Morning in the resplendent entrance lobby of Perpetual Opulence Mansions, and a Nepalese security guard drags the lifeless body of a Jehovah’s Witness across the shiny Italian marble floor, out of the door and in the direction of the Municipal Solid Waste Transfer Station down on the next street. I reach into my mailbox and retrieve a pristine white envelope. It has that faint but exquisite, indeed erotic, sweet aroma of crisp, newly issued banknotes straight out of an ATM or laisee packet.
As I glide down the Mid-Levels Escalator towards Central, I open it up to find a glossy leaflet featuring an aphorism – and not just any saying, but a pithy teaching of almost Confucian wisdom from HSBC. It says: “Realise your aspirations with befitted product offerings.”

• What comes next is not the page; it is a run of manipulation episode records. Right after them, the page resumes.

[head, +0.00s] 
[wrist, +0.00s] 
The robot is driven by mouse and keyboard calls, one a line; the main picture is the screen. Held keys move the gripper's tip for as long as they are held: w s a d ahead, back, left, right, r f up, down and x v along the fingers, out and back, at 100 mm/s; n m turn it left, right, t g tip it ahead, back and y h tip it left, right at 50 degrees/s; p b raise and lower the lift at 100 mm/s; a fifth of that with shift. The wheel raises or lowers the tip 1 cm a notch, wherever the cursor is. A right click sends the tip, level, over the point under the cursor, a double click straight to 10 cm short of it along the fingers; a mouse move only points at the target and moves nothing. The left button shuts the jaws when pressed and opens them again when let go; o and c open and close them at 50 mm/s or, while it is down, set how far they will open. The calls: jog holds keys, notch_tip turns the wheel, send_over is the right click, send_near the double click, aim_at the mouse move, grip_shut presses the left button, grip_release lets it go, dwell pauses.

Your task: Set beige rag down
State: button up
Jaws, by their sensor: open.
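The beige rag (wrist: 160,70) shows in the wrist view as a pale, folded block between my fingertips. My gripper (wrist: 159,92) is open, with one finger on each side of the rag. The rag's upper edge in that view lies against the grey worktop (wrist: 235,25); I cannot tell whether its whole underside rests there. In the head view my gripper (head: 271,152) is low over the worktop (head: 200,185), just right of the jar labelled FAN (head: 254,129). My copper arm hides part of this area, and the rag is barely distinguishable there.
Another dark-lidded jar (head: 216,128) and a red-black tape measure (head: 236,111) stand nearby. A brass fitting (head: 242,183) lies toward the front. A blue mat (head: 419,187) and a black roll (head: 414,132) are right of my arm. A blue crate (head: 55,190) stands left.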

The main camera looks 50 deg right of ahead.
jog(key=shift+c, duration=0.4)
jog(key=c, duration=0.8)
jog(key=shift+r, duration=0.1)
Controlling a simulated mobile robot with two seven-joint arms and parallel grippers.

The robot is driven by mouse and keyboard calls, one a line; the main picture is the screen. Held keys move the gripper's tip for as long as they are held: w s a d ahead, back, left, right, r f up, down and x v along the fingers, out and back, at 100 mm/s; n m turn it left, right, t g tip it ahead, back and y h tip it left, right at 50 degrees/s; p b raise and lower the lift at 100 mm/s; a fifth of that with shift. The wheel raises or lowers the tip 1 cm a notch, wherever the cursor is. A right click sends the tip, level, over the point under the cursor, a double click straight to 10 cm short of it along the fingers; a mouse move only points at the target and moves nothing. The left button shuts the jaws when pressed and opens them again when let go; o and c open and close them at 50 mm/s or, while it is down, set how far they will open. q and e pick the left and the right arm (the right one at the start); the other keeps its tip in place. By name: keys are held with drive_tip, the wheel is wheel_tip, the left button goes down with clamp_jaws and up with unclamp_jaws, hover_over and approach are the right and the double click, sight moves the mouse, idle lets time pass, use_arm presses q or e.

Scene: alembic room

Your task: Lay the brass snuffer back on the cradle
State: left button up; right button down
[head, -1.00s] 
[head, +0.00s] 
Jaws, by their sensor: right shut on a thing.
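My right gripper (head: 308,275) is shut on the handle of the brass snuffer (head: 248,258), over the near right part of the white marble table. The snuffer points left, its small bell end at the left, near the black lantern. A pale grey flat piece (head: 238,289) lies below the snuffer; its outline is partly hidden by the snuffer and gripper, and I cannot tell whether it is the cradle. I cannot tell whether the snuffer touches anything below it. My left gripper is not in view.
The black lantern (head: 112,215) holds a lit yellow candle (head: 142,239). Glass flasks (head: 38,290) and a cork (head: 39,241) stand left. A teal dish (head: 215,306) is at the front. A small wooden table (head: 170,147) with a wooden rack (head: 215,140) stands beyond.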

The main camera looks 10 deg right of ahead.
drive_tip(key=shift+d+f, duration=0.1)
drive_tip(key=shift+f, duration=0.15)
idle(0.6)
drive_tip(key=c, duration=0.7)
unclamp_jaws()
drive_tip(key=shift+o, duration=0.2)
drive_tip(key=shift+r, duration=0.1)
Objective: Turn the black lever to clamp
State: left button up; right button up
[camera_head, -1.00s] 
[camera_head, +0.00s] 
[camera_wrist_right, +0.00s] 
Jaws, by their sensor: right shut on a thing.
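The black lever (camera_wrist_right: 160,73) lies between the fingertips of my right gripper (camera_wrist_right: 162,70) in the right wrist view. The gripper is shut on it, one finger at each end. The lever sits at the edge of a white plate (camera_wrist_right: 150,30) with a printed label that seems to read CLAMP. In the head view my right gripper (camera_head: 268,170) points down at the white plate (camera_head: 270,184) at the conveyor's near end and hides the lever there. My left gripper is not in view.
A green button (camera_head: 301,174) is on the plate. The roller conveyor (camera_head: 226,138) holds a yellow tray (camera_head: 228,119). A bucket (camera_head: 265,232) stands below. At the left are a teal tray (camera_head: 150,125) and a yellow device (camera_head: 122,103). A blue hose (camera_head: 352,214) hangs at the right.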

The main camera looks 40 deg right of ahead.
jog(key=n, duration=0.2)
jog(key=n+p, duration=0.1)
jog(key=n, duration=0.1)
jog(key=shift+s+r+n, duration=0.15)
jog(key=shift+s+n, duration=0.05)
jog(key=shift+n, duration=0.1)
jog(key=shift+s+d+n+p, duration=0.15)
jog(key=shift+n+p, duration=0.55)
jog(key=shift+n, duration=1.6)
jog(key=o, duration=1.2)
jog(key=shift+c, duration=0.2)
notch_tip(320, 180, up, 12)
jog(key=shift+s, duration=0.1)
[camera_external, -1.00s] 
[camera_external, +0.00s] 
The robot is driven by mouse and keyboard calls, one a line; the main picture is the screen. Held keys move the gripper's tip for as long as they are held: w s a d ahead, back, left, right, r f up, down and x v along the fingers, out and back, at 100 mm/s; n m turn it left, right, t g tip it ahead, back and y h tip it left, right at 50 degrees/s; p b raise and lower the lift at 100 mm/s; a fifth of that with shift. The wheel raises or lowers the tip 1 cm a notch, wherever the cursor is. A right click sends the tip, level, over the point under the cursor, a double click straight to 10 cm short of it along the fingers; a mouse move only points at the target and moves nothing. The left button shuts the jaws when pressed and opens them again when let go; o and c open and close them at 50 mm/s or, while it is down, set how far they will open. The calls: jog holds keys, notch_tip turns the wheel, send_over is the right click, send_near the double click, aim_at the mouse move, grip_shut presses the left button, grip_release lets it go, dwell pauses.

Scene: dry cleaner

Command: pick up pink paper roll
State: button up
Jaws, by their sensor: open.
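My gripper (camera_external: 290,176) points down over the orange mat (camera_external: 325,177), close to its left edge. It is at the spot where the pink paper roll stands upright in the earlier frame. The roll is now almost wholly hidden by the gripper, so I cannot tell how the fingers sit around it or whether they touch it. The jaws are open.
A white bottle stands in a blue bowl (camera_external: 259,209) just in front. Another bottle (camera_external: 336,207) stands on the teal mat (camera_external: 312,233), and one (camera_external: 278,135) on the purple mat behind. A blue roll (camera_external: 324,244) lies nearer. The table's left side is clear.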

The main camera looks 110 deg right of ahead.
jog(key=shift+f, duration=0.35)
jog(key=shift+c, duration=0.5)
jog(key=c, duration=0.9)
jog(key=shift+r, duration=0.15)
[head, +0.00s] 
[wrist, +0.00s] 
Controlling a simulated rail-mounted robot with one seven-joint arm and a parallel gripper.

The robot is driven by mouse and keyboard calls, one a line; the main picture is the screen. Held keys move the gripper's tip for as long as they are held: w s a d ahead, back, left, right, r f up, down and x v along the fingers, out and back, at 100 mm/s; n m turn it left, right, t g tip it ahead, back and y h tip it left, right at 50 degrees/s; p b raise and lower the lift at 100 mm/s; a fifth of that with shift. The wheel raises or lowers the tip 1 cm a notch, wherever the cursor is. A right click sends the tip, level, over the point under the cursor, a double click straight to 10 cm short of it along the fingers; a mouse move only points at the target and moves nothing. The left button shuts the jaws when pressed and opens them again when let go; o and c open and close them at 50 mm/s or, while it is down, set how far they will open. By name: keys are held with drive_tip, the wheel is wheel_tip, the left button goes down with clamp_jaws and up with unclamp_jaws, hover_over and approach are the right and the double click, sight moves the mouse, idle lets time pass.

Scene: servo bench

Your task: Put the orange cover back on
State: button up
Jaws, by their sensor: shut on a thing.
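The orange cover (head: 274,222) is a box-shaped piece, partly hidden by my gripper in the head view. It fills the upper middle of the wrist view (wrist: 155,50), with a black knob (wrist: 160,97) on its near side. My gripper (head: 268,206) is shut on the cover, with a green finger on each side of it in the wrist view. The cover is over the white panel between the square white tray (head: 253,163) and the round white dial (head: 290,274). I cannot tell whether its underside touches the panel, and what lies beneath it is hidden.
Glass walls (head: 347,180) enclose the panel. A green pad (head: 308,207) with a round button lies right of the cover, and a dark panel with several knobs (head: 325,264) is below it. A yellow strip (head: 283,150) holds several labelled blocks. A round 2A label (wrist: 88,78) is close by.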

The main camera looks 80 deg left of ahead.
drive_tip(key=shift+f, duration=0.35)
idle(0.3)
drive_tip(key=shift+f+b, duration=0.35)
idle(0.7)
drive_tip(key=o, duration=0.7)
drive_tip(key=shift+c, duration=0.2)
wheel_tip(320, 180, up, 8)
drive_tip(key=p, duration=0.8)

Of course, some less advantaged people out there can only ever dream of befitted product offerings. But those of us who qualify for an HSBC Premier® account are accustomed to them. To get an idea of what sort of privileged class of individuals we are talking about here, look no further than the HSBC brochure. A handsome man in shorts sits outside an understated but luxury villa overlooking a steaming jungle. His feet rest in expensively cooled water in which (look closely with a magnifying glass) little magic fish happily nibble away the dead skin on his heels and toes. He is pausing to look down into the dense tropical woodland, musing on its putrid rotting vegetation and unspeakably disgusting millipedes and other revolting creatures, before checking his laptop for the latest news on befitted product offerings…
It is, of course, all an allegory. The hillside represents the mountain of wealth HSBC’s elite customers are sitting on; the icky creepy-crawlies represent the horror that is Hong Kong’s national shame; the mist drifting from the trees represents the hazy thinking of our government; and the maid you can’t see doing the ironing in the luxury villa is a maid doing the ironing – and who will subsequently go to buy groceries to be paid for with Park N Shop coupons.
Which brings us rather elegantly to…
…the befitted product offerings in question. If you increase your Total Relationship Balance (that is, the amount of cash, investments or – intriguingly – loans in your HSBC account) by HK$3 million before 30 November and keep it there at least until 31 December, they will give you HK$1,800 in supermarket coupons. The idea is that I pull three million bucks from whatever other investments I may have – gold ETFs, a Discovery Bay golf cart or whatever – and park it in HSBC. Because that’s how badly I want some Park N Shop coupons.
I shall now head into S-Meg Tower and dangle this befitted product offering in front of Ms Fang the hunter-killer secretary. She will drool with longing and lust for the HK$1,800 worth of Park N Shop coupons, and suffer extreme mental anguish at the thought that the company gwailo is turning his nose up at them. And this will bring the working week to just the amusing end that I hoped for. Thus I realise my aspirations with befitted product offerings.